De cette conversation informelle, ainsi que d'un petit texte blog de Monsieur Juan, dont il m'a gentiment transmis la réplique, voici donc jaillir un petit papiépotache, remis au propre et au neuf, de Monsieur Juan et Monsieur Simon, traitant de la création toute particulière de Carnavalesque :

Carnaval de questions

Winzenschtark : Carnavalesque est un jeu issu d'une résidence d'artiste, projet proposé par l'association culturelle tourangelle Courteline. Comment Courteline vous a-t-elle débusqué pour ce projet ? Faisiez-vous parti d'un pool d'auteurs, l'un a-t-il contacté l'autre ?

M. Juan & M. Simon : Ce n'est pas tout à fait par hasard, l'association et ces animateurs se servent beaucoup du jeu de société comme outil de rencontre, de cohésion et d'égalité. C'est assez naturellement que la décision d'orienter la recherche de résidence dans ce sens a été prise. Nous n'étions pas des inconnus pour les membres de l'association. Nous avons plusieurs fois participé à des week-ends jeux qu'ils organisaient, en tant qu'auteurs et aussi en tant que joueurs. Ils nous ont contactés et proposé cette résidence commune. C’est donc bien l’association qui nous a choisis.Tric Trac

Winzenschtark : Comment avez-vous réagi à cette idée plutôt rare et sympathique de clairement placer la création d'un jeu dans un cadre artistique ?

M. Juan : Après avoir vécu deux résidences à Toulon, organisées par l'association Les Yeux dans les Jeux etLe Palais des Jeux, avec Philippe des Pallières la première année et avec Julien Prothière la seconde, je n’étais pas particulièrement surpris. Nous avons donc accueilli cette proposition de résidence artistique comme une évidence. Enfin des gens qui dans leur démarche appliquent la simple logique : s'il y a création il y a art. C’est vrai que ça fait plaisir que ce pour quoi on milite arrive avec cette évidence, sans questions, sans justification. Nous nous sommes dit que ce type de situation ne se représenterai pas tout les jours.

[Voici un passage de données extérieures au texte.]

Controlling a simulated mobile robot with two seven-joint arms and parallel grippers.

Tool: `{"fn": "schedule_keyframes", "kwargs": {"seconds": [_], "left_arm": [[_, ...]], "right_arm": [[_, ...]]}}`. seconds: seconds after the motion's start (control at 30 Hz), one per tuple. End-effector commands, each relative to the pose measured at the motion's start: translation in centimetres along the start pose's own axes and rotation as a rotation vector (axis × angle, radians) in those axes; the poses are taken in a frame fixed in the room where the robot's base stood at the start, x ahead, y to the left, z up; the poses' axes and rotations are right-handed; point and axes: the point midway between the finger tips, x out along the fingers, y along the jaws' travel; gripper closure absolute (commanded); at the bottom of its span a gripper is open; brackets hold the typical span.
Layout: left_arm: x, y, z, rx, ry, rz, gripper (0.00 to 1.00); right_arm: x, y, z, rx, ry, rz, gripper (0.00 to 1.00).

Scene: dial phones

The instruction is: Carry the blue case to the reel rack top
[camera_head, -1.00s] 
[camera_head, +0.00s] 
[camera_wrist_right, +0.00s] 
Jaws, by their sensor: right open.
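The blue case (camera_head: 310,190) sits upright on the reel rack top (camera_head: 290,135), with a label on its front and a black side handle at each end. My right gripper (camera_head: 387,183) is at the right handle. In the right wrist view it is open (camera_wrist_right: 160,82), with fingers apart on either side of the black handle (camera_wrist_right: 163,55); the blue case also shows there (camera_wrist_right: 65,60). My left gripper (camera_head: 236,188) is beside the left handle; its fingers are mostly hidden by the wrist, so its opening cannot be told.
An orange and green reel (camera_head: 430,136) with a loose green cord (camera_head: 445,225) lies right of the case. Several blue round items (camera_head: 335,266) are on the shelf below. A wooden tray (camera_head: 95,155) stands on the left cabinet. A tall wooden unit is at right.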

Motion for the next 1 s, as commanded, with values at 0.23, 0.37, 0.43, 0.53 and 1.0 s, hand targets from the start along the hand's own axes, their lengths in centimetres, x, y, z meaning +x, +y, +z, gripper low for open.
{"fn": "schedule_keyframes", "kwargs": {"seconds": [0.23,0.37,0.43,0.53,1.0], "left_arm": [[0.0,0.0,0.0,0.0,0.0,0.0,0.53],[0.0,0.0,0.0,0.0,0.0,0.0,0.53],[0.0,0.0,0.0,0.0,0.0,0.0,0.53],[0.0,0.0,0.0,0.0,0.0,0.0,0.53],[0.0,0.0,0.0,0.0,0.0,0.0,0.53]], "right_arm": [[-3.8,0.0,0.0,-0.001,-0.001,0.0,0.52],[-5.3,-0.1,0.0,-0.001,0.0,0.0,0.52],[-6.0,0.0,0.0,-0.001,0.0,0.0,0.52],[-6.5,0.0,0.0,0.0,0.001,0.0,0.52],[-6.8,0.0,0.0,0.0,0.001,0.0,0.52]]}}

M. Simon : Je vais répondre à ta question par une pirouette en forme de question : "les formes d'expressions artistiques sont-elles des jeux?" Prenez vos stylos, je récupère les copies dans deux ans.

W : Quel a pu être l'impact de ce cadre sur votre travail ?

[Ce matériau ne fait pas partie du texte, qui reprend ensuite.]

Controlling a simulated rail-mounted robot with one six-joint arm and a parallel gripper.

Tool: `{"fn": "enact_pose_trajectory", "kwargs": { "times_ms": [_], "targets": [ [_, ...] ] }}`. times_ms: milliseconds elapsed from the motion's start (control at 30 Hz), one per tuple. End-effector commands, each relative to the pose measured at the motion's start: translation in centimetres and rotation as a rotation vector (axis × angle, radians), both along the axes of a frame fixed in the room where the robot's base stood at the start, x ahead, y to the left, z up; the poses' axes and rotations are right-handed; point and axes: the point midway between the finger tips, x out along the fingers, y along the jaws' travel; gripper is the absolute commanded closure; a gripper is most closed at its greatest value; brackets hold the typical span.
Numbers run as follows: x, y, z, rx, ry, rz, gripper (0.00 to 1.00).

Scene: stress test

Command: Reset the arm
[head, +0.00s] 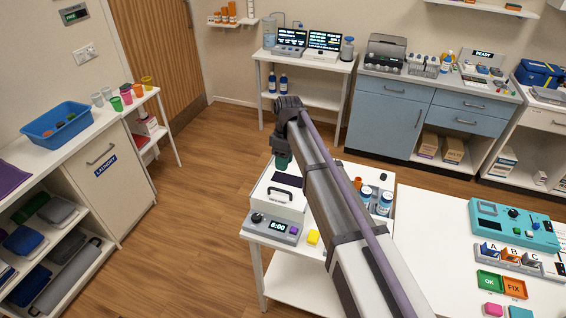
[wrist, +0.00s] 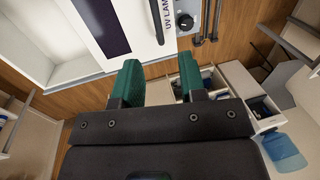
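My arm reaches from the lower right of the head view up to the middle, with its wrist bent downward. My gripper (head: 282,162) hangs there, its green tip just above the back left of a white box (head: 275,200) as seen in the picture. In the wrist view my gripper (wrist: 160,82) has its two green fingers well apart with nothing between them. A white unit with a dark panel (wrist: 101,22), a handle and a "UV LAM…" label lies beyond the fingers. I cannot tell from the head view whether the gripper touches the box.
A console reading 8:00 (head: 272,229) and a yellow block (head: 313,237) stand on the small table before the box. White-capped bottles (head: 384,203) stand right of my arm. A teal device (head: 512,222) is on the right table. Wooden floor (head: 190,225) is clear at left.

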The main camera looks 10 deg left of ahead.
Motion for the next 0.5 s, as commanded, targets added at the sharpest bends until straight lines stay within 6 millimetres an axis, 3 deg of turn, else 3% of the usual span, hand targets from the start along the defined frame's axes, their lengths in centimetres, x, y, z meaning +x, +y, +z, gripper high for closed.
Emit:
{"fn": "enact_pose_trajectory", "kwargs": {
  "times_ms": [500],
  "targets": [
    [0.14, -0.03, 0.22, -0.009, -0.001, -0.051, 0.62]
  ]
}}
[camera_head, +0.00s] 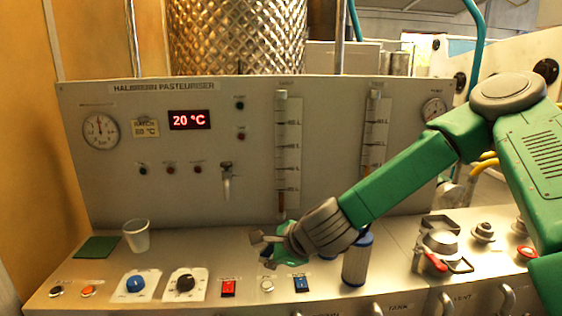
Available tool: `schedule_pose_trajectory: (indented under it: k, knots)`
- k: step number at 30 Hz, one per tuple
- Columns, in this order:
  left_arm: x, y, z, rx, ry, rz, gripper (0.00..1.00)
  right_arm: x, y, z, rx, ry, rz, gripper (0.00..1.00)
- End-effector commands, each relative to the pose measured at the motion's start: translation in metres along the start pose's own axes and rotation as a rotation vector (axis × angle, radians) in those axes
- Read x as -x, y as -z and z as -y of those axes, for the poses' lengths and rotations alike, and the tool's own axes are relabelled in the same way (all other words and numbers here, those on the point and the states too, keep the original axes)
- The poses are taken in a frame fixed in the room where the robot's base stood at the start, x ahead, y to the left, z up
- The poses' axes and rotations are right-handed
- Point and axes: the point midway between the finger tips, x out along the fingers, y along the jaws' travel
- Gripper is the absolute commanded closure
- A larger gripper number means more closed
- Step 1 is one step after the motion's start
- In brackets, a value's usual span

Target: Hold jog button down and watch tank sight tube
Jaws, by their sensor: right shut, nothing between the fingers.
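My right gripper (266,248) is shut and empty, low over the middle of the steel console, in front of the panel. A pale round button (267,285) sits on the console's front just below it in the picture; its label is too small to read, so I cannot tell if it is the jog button. Two sight tubes with white scales stand on the panel, one in the middle (288,150) and one farther right (375,130). Orange-brown shows low in the middle tube. My forearm covers the right tube's lower part. I cannot read which one is the tank tube.
The front row holds a blue knob (135,284), a black knob (185,283), a red switch (228,288) and a blue switch (301,283). A clear cup (136,236) stands left. A blue-topped cylinder (357,259) stands close right of my gripper. The display (189,120) reads 20 °C.

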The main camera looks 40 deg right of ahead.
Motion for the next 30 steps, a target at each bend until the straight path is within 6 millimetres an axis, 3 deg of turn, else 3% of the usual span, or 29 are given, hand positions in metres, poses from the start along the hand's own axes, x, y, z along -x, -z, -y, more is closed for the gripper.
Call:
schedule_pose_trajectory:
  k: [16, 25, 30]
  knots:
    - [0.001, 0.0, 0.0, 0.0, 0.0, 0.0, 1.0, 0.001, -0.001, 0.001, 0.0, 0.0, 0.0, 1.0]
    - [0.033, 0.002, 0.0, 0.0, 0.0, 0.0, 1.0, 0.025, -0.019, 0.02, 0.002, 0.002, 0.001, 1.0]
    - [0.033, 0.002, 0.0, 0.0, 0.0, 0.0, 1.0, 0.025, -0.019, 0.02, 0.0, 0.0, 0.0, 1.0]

M. J & S : La responsabilité était plus importante que dans d’autres circonstances. Les membres de l’Association Courteline ne sont pas des professionnels du monde du jeu, donc le filtre de l’éditeur n’existe pas. En principe, celui-ci calibre, évalue, ajuste, repense, etc… la création de l’auteur pour en faire un objet commercial. Tout cela et d’autres aspects nous incombaient, et curieusement, nous ont libéré. Comme quoi les aspects commerciaux sont bien un carcan qu’on accepte. Le fait d’être pleinement responsable de tout, donne une vision plus claire et une sensation de liberté très appréciable.

W : [Là, du coup, j'ai envie de creuser la question vers deux points : le temps tout d'abord, et ensuite le cadre foncièrement artistique revendiqué] La contrainte de la résidence d'artiste pousse à aboutir à une création en un mois. Cette deadline génère-t-elle du stress, des heures sup', une motivation folle, un travail génial sans heures ?

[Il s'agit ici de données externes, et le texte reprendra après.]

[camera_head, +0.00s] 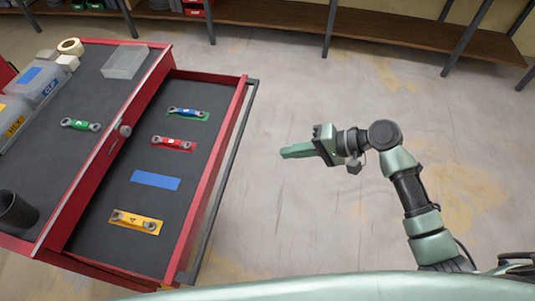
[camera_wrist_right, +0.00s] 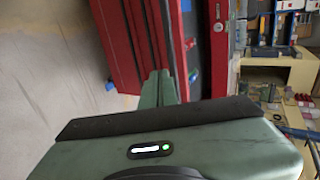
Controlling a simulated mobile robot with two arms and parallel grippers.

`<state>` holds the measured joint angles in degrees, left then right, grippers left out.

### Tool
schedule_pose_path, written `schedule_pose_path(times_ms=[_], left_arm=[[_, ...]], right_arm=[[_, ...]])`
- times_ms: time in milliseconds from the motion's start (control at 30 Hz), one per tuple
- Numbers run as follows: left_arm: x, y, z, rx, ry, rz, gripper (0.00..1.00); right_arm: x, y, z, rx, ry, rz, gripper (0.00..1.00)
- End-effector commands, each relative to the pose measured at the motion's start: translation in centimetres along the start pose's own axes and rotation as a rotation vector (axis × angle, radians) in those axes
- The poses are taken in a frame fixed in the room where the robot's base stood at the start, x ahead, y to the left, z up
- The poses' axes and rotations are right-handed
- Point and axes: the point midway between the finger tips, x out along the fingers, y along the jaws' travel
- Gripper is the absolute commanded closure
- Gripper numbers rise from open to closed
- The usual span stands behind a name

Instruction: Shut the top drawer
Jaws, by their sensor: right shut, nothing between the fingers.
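The top drawer (camera_head: 213,160) of a red cabinet is pulled out to the right in the head view. A dark handle bar (camera_head: 228,160) runs along its front. A blue, a red and a yellow tool piece lie in it on coloured patches, and one blue patch is bare. My right gripper (camera_head: 285,152) is shut and empty, to the right of the drawer front and apart from it, fingers pointing towards it. In the right wrist view the shut fingers (camera_wrist_right: 160,86) show before the red cabinet. My left gripper is out of view.
The cabinet top (camera_head: 90,85) holds a green tool piece (camera_head: 81,125), a clear box (camera_head: 125,61), tape rolls, grey bins and a dark cup (camera_head: 16,210). Bare floor (camera_head: 330,220) lies right of the drawer. A shelf (camera_head: 400,25) stands along the back.

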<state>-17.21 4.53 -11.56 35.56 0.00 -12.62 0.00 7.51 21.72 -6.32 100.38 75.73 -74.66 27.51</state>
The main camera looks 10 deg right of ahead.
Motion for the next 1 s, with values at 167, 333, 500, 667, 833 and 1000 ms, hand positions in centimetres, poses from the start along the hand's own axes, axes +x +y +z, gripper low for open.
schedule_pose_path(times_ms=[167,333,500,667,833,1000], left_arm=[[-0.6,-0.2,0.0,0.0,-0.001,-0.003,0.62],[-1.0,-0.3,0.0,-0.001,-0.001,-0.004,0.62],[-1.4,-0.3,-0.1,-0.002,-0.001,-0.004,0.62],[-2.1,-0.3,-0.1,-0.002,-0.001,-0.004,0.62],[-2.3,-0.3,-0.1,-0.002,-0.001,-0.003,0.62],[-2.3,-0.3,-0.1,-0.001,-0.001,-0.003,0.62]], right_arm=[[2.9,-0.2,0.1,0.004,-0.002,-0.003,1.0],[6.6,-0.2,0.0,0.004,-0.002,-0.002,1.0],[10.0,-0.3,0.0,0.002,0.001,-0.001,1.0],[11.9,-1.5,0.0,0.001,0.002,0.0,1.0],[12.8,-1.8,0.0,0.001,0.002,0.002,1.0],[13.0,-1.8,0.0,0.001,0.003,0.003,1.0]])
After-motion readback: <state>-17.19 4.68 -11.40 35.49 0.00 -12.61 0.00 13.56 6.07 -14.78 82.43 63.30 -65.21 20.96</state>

M. J : As-tu déjà rencontré un artiste qui crée à heures fixes ? La création de ce jeu c’est fait en trente ans, 6 mois et quelques heures. La motivation était très forte et les enjeux quasi inexistants, donc gigantesques, vis à vis de ceux qui confient en nous.

M. S : La création proprement dite de ce jeu s'est étalée de Novembre 2017 à Juin 2018 (la sortie) lors de plusieurs séances de travail, dont l'organisation dépendait de nos agendas respectifs. Donc la création ne s'est pas faite que pendant notre présence à Courteline, même si les bases ont été posées à ce moment là. Le travail d'illustration ayant commencé en Avril (je crois) en parallèle des derniers changements de règles. Tout ça pour dire qu'on avait plus qu'un mois, mais que le délai était court malgré tout. D'ordinaire, si on excepte les jeux de commande, un jeu ne naît pas avec une deadline attachée à la patte (autre que celle que lui attache éventuellement l'auteur pour se motiver), et la période de création peut s'étaler le temps nécessaire à son épanouissement. Là, la deadline préexistait, et donc il fallait trouver rapidement la ou les idées de base définitives, puisqu'on pouvait difficilement revenir au point de départ ou laisser reposer le jeu si on le jugeait trop faible au bout de quelques mois. Une fois ces idées de bases choisies, il fallait faire avec et les emmener au bout! C'était un peu stressant, mais du fait que nous avions, je pense, tous les deux confiance en nos capacités à trouver des idées et à rebondir, c'était surtout grisant (prenez quelques instants pour vous figurer des auteurs en train de rebondir pour avoir des idées).Tric Trac

W : Le cadre plus libre et clairement arty vous pousse-t-il à vous poser des questions que vous ne vous posez pas, ou à défaut pas de cette manière, d'habitude (par rapport au thème, aux émotions, sensations, idées véhiculées par le projet) ?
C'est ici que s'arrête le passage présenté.